▶ **Data items**:
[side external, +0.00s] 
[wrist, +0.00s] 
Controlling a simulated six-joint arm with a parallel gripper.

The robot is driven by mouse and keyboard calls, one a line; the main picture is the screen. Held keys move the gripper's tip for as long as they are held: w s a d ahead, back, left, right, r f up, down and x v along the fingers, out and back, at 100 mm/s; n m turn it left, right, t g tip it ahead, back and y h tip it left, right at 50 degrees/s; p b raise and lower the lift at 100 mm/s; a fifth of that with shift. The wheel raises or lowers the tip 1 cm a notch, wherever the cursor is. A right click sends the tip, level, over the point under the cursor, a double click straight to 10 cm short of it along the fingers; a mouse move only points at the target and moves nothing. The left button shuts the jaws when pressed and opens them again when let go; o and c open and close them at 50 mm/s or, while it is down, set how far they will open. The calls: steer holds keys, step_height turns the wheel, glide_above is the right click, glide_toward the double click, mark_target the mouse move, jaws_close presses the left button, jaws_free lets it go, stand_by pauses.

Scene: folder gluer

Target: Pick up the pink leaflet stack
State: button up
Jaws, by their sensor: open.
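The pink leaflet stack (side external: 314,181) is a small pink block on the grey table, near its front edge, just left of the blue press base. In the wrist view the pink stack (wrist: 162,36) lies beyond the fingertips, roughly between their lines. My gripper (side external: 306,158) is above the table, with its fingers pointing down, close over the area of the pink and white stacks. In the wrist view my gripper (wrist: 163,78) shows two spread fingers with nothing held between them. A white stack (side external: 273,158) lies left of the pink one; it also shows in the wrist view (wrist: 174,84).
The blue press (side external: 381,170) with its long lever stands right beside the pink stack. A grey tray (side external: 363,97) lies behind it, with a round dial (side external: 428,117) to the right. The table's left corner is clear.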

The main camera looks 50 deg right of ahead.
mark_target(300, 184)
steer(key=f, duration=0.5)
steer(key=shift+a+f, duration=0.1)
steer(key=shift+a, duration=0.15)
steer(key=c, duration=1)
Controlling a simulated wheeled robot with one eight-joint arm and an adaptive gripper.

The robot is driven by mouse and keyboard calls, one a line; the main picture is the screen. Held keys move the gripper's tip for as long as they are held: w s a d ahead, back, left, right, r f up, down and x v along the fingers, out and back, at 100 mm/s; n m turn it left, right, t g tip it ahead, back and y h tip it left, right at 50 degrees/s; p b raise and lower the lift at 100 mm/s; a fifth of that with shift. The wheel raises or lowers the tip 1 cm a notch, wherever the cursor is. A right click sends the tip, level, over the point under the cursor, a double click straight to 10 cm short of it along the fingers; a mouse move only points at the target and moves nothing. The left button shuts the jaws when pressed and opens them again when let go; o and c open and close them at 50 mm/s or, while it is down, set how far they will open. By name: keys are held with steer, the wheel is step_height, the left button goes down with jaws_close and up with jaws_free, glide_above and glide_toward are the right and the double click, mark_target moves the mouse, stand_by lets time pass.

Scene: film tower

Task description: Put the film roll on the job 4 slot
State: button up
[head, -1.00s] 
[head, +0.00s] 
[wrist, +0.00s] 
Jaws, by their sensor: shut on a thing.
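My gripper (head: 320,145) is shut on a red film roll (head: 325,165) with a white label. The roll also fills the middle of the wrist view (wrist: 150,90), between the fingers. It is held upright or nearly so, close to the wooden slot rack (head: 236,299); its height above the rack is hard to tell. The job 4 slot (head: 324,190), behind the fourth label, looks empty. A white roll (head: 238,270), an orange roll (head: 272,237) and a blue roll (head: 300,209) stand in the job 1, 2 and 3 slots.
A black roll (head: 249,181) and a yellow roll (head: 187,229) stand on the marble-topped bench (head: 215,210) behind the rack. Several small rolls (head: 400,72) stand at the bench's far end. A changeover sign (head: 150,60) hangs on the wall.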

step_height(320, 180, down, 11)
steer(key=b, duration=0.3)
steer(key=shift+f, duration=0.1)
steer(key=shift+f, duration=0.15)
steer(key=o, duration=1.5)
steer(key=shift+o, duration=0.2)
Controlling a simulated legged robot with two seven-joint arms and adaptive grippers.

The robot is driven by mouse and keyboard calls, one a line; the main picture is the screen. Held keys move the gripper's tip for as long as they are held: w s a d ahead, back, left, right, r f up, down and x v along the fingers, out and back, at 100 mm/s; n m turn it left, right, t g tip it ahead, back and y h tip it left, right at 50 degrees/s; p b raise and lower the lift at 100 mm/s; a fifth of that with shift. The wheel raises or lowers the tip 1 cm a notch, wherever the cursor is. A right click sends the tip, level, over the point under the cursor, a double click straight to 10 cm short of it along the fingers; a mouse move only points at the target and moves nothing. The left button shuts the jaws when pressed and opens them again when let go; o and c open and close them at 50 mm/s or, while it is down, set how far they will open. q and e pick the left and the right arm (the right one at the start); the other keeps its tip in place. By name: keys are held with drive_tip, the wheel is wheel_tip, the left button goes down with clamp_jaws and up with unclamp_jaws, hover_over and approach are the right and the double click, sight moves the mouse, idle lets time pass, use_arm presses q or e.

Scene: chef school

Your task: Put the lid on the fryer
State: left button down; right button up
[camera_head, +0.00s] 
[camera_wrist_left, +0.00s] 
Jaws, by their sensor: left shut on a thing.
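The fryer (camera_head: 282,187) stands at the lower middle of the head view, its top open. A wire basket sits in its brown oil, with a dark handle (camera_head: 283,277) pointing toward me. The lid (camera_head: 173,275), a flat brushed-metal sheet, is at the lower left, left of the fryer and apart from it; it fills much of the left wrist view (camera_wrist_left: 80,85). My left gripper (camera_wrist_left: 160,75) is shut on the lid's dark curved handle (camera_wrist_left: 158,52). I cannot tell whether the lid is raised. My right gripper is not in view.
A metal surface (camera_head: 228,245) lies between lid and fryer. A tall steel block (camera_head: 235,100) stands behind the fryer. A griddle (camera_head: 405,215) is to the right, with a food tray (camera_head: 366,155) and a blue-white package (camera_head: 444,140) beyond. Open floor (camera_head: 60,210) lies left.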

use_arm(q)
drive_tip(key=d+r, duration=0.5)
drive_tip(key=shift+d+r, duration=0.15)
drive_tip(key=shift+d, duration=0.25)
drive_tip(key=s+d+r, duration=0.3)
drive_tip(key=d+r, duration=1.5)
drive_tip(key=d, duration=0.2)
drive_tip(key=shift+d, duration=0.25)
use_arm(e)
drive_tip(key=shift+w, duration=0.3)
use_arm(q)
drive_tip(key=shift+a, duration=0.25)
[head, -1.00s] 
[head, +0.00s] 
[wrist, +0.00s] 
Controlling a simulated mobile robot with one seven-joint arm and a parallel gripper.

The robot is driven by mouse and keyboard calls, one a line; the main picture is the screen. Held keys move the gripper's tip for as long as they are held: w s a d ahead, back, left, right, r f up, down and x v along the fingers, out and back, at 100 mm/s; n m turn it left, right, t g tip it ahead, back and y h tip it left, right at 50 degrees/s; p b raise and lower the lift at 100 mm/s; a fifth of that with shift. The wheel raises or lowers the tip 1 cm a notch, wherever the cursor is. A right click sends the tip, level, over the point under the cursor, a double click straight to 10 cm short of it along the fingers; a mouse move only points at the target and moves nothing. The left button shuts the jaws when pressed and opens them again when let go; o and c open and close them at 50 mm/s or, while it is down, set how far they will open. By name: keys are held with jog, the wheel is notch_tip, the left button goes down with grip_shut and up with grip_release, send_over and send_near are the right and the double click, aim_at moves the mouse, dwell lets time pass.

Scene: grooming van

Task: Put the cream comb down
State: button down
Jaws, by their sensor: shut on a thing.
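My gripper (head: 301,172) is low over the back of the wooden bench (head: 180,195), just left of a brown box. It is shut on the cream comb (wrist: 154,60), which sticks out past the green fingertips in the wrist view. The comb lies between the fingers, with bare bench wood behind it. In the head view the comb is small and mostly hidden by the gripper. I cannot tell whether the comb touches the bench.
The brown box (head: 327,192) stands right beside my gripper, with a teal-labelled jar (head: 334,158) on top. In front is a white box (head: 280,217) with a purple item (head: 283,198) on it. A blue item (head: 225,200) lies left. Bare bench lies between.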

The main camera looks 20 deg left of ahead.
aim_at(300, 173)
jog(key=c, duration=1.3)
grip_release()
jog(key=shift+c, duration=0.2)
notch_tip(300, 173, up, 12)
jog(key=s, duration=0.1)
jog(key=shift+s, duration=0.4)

▶ **Objective**:
Write down every line of the data above that includes the string "adaptive".

▶ **Result for this task**:
Controlling a simulated wheeled robot with one eight-joint arm and an adaptive gripper.
Controlling a simulated legged robot with two seven-joint arms and adaptive grippers.

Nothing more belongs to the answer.